## [Task goal]
Restate word for word the lines beginning at the one that contains "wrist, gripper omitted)" and ending at the one that contains "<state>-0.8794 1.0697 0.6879"; include both and nothing else.

## [Data lines]
•••••

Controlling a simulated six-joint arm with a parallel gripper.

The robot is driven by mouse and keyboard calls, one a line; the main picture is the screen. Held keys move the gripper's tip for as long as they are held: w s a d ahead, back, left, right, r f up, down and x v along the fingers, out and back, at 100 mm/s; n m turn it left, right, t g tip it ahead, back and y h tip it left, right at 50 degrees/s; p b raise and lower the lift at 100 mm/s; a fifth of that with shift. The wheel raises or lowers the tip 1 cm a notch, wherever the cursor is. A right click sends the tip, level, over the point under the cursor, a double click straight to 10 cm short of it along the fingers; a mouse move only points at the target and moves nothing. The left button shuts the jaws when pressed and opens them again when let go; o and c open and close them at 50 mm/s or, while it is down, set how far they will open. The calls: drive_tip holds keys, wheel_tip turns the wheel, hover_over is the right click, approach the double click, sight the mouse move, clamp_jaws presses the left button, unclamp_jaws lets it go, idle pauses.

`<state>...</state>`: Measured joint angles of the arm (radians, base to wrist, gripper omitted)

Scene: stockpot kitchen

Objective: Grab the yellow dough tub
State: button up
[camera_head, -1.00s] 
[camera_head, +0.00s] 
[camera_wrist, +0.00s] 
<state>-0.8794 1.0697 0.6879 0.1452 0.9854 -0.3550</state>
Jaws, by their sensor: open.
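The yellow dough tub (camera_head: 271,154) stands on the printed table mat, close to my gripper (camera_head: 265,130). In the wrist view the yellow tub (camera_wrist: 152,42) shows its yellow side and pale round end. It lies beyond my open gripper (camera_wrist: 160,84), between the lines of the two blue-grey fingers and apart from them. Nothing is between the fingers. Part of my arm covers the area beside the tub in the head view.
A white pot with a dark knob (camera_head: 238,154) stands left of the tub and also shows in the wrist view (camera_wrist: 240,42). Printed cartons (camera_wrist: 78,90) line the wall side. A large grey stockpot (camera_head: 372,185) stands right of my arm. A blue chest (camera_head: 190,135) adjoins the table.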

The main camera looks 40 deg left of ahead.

•••••

## [The completed task]
`<state>...</state>`: Measured joint angles of the arm (radians, base to wrist, gripper omitted)

Scene: stockpot kitchen

Objective: Grab the yellow dough tub
State: button up
[camera_head, -1.00s] 
[camera_head, +0.00s] 
[camera_wrist, +0.00s] 
<state>-0.8794 1.0697 0.6879 0.1452 0.9854 -0.3550</state>

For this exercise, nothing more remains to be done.